• [What the task requires]:
Repeat exactly the lines running from the line that contains "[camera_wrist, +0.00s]" to the line that contains "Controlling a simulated"; include both ends and add nothing.

• [Data]:
-=-=-=-=-

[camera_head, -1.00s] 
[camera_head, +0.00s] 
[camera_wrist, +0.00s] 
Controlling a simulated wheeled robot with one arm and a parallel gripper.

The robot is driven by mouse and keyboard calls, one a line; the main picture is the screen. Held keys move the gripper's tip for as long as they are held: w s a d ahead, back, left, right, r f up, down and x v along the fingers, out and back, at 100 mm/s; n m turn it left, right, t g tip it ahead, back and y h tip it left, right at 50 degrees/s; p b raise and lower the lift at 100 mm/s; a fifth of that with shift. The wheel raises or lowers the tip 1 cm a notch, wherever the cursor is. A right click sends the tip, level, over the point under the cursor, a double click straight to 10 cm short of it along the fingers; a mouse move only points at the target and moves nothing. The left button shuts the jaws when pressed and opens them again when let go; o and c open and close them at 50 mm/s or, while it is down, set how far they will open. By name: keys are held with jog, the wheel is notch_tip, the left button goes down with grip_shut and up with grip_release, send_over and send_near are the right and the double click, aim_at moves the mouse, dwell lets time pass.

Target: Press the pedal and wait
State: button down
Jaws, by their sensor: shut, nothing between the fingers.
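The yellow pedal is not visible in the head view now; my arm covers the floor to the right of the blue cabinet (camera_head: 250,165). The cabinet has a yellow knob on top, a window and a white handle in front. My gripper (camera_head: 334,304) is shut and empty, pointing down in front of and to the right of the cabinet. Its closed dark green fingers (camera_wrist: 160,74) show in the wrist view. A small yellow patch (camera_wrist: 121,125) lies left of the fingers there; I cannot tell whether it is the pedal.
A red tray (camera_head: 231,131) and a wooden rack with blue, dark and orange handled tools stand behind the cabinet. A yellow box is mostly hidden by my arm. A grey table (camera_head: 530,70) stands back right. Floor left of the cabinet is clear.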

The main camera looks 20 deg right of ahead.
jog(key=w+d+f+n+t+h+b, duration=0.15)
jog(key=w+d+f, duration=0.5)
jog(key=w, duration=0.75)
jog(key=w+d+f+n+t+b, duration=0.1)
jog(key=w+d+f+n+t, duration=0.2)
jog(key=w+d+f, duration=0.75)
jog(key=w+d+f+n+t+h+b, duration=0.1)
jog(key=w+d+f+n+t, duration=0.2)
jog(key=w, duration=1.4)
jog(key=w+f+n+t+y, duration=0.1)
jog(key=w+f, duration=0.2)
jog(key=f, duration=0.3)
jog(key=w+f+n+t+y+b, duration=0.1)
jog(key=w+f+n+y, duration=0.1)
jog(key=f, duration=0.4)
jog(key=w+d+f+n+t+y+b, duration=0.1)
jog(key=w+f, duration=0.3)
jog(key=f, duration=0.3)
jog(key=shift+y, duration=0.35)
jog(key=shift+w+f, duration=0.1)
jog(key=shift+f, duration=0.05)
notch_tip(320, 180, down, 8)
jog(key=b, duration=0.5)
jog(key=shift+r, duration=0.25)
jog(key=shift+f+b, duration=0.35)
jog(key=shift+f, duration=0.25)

-=-=-=-=-

• [Exercise solution]:
[camera_wrist, +0.00s] 
Controlling a simulated wheeled robot with one arm and a parallel gripper.

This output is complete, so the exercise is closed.